Similar to the synopsis describes, Waiter Rant is 20% funny stories about working in the restaurant industry and 80% psychobabble and reflections by Waiter on why he's still a waiter.

Not to say that this was a bad book, far from it.  Steve Dublanica writes very well, but this wasn't really what I was expecting.  I was expecting a book full of funny, horrifying or sad stories about being a waiter in a high end restaurant.  Instead, I got a book about a man going through an early mid-life crisis bemoaning the fact that he was still, at 38, a lowly waiter.  The Waiter will quickly admit his faults, but one I think he's even slow to understand is that he does have a serious disdain for waiters.  He does believe that they are unworthy and have something to be ashamed of.  It comes across in his voice throughout the book.

He spends most of the book talking about his life.  What he did before becoming a waiter, what he'd rather be doing instead of being a waiter, what he hopes to be doing instead of being a waiter, etc.  He strives to show the reader how well read he is, how smart he is and how he knows everything.  It gets kind of boring after awhile and I found myself skimming over paragraphs about how he contemplates.  He says that word a lot (or at least it felt like it though when I did a search for 'contemplate' it came up with 5 different instances).

And revealing the 'secrets to getting good service' and all that jazz?  That's part of the '40 Tips on How to Be a Good Customer' thrown in at the end of the book as an Appendix.  He's also given us '50 Ways to Tell You're Working in a Bad Restaurant' (in which I'm pretty sure I could check off at least 70% of those).  And then finally there's 'Items a Waiter Should Carry at All Times (or Have Close By)'.  Both funny and slightly depressing.  I think I was expecting the book to be more like his blog, but it was more of the journey from his blog to this book and that's okay. 
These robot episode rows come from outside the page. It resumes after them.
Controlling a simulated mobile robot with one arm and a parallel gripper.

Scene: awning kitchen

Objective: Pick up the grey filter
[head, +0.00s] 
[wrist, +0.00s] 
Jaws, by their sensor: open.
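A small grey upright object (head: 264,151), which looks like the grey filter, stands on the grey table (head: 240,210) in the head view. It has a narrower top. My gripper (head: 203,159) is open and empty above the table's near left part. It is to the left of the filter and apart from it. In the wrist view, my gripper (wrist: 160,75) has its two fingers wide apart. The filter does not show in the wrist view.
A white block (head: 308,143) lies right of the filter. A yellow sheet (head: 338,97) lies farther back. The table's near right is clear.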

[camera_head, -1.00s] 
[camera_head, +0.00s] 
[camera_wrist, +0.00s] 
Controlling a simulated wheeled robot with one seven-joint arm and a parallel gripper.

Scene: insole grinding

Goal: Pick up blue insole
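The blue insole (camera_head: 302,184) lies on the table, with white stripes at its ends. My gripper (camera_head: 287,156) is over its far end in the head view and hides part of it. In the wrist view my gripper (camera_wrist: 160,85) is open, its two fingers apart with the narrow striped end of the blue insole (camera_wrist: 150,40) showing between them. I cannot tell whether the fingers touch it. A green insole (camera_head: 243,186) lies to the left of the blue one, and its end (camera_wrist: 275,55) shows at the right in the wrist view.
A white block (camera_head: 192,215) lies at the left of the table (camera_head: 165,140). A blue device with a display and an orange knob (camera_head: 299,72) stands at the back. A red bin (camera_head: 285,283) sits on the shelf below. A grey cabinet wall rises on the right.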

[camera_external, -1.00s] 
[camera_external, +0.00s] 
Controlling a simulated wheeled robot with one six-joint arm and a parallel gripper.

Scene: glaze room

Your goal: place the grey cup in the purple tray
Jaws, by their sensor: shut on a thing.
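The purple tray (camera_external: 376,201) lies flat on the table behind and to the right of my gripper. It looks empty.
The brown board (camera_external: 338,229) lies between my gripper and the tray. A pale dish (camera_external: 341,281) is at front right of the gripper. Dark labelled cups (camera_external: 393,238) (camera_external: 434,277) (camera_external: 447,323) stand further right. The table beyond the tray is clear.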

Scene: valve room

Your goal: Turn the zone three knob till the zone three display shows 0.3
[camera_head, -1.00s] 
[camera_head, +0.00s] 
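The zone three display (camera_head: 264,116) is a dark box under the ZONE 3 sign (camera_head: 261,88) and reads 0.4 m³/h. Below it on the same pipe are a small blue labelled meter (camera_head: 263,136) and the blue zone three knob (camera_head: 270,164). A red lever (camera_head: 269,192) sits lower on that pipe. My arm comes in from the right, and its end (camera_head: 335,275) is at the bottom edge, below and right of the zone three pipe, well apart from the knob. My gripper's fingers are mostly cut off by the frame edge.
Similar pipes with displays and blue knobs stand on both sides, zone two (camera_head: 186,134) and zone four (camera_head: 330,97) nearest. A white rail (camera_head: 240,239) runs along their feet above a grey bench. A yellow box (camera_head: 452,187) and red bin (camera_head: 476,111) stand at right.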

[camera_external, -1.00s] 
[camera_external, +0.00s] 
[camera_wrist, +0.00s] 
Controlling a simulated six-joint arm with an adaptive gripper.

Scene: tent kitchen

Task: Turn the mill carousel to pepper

The book brought back memories, both good and bad, of my waitress/cocktailing/bartending/managing experiences.  I wouldn't trade those days for anything, but sometimes his broad generalizations of how shitty things can get were spot on.  There were certain truths that made me miss working in a restaurant, having that group of co-workers unlike any other place I've worked.  Sure, you have the catty bitches you can't stand just like anywhere else, but there has never been a job where the people I worked with felt more like my family than my own family at times.